What is the fundamental difference in promoting excersise between a karate club and a generic store selling equipment ?
I guess nothing. We should therefore accept sporting goods stores as promoting exercise according to that logic
I'd say it's the same difference between a store that sells golf equipment, and a golf course. It applies to many other sports shops/sport centers.
The difference is that the karate club provides a specific space with tools, equipment, and personnel to learn from and train with. A store that sells equipment doesn't also have a hiking professional on site who teaches you how to hike. Or a hiking trail inside the store.
That's not to say that every karate/sports club is a slam dunk nomination. There are a ton of chains and generic locations, just like gyms. But I wouldn't say it's comparable to an equipment store.
Or is a sporting good store a generic store/ business which would also make a karate club one
Using your example of a golf store, a good one, does offer that, you pay to be taught, you can get the equipment to play, you're taught what to do you can book personal coaching, in that respect theres absolutely no difference between a golf store and a karate club.
Stores that sell hiking equipment usually have adverts to encourage people to go outside, some have leaflets to encourage people on trails, information on local clubs etc.
There are valid reasons to suggest a karate club as POI, but just stating its because it promotes exercise isn't one of them.
Any shop that sells walking shoes promotes exercise, a bike shop promotes exercise because youre going to be using a bike, the path outside my house promotes exercise by virtue of making you have to walk on it, none of them are valid as POIs.
Thank you for the advice! : )
No, I agree, I wouldn't say "it promotes exercise" is a good argument for this kind of nominations, just like a recycling bin doesn't promote recycling/environmentalism. I think "exercise promotion" applies to stuff like trail/exercise signs, or even fitness stations to a degree (although I feel these are closer in nature to clubs/gyms).
But I do think clubs do provide a specialized, professional space specifically for exercise on site. I still don't think that the comparison to equipment stores is that straightforward.
I think the difference is more akin to that between a toys store and a playground or an amusement park.

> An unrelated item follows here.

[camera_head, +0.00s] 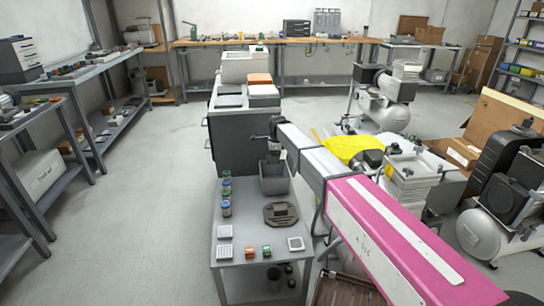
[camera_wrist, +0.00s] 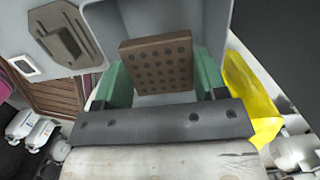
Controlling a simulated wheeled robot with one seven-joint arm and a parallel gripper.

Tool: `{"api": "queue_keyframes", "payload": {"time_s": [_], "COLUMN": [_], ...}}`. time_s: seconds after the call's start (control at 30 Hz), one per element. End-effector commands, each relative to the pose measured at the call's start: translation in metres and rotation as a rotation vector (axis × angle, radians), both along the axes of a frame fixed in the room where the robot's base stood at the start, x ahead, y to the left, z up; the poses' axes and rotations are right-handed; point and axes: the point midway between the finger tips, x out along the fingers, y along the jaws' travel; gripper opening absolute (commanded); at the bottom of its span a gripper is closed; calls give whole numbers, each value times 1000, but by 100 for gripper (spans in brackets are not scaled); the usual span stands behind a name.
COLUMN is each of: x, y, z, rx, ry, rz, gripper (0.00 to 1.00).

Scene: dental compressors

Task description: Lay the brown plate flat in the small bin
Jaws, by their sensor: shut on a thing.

You and this shtick again. From the looks of it this isn't generic, unless you happen to live in some strange town with 20 dojos per street of something. This dojo in question also doesn't seem to be a big chain or major franchise. Nomination meets criteria regarding exercise and/or socialising and wouldn't say meets the rejection criteria of being generic. They removed the option of Generic Business when doing reviews as I assume it was being wrongly selected too often by reviewers like yourself. Maybe you just don't understand what a generic business is.
I like the dojos because they promote exercise AND are a great place to socialize and make friends. I had one yesterday that was even more generic and almost rejected it but ended up going with 3*.
It's a business. They are all the same. Instead of nominating the business find something interesting that identifies it and seperates it from the others, like a cool mural or water feature
The way I look at these sorts of things.
Leisure Centres & Sports facilities operated by the local council, and sports clubs - acceptable.
Commercial Gyms / Martial arts centres / Dance Studios etc - "generic business" - score very low.
"They are all the same."
This is fundamentally wrong and as an active forum reader you (should) know better. Please, stop spreading this old, false "generic business, 1*" propaganda.
This is an example of the lingering attitude towards business nominations. Could you (the team) comment on subject, preferably for wider audience than just the forum readers?
I suspect as it has been raised before that there are cultural differences as in some places I have been told they are run like day care centres.
However from the information provided that does not appear to be the case here.
I think there is a distinction between a large scale business and what are normal single places where you take part in physical activity.
There are areas that are muddied. I am aware of 5 aside football pitches locally. They are run as a business but that would be far from obvious to anyone looking at a submission. I strongly suspect that as it is to do with football no one would actually give it much of a second glance. However it is probably the equivalent of this dojo.
Dance studios are interesting as they have to take place indoors and they need specialist equipment such as mirrors. A few fitness centres run by local authorities may be able to accommodate this but it’s rare. So you tend to get small individually run dance studios - we have one that is an odd mix of local authority and a business. These are clearly about physical activity and they take part in competitions- often a much stricter exercise regime than any local football club.
So I don’t think it is helpful to dismiss some of these as automatic 1* generic business because that is not what many of these are about. My reading of all criteria discussions is that we are meant to stop and consider more. It is usually fairly obvious when it is a branded large chain. And why should we dismiss small local places promoting less main stream forms of exercise with a reasonable number of active participants and be culturally locally important but be happy to accept football clubs that are clearly businesses.
As I said at start I think this may vary enormously from country to country.
Dojos and the like are more geared to instruction than to equipment sales or short-term rentals like using fitness machines at a gym. They provide the requisite "nod to education" for me, and often instruct just as much on philosophy or culture as they do on physical moves.
They are largely run as daycare and aftershool programs for k-12 students.
it's like every general sport business, it's not unique or else every fitness club, yoga center etc should be nominated ?
If they only have K-12 classes then sure, reject for K-12, but if they have adult classes as well that shouldn't be a reject reason.
The exact same thing could be said about practically everything else that's not one-of-a-kind art.
Every church is the same. Every community garden is the same. Every playground is the same. Every decorative fountain is the same. Every train station is the same. Every post office is the same. Every tennis court, football field, basketball court, baseball diamond is exactly the same. Still, this isn't seen as a problem by the same people who argue that it's somehow a problem when it comes to dojos, gyms and restaurants.
I truly don't understand where this obsessive and unrealistic expectation that everything (specifically businesses) should be absolutely unique comes from. It makes zero sense to me. If it meets the criteria (and this one clearly does in my opinion), it's eligible.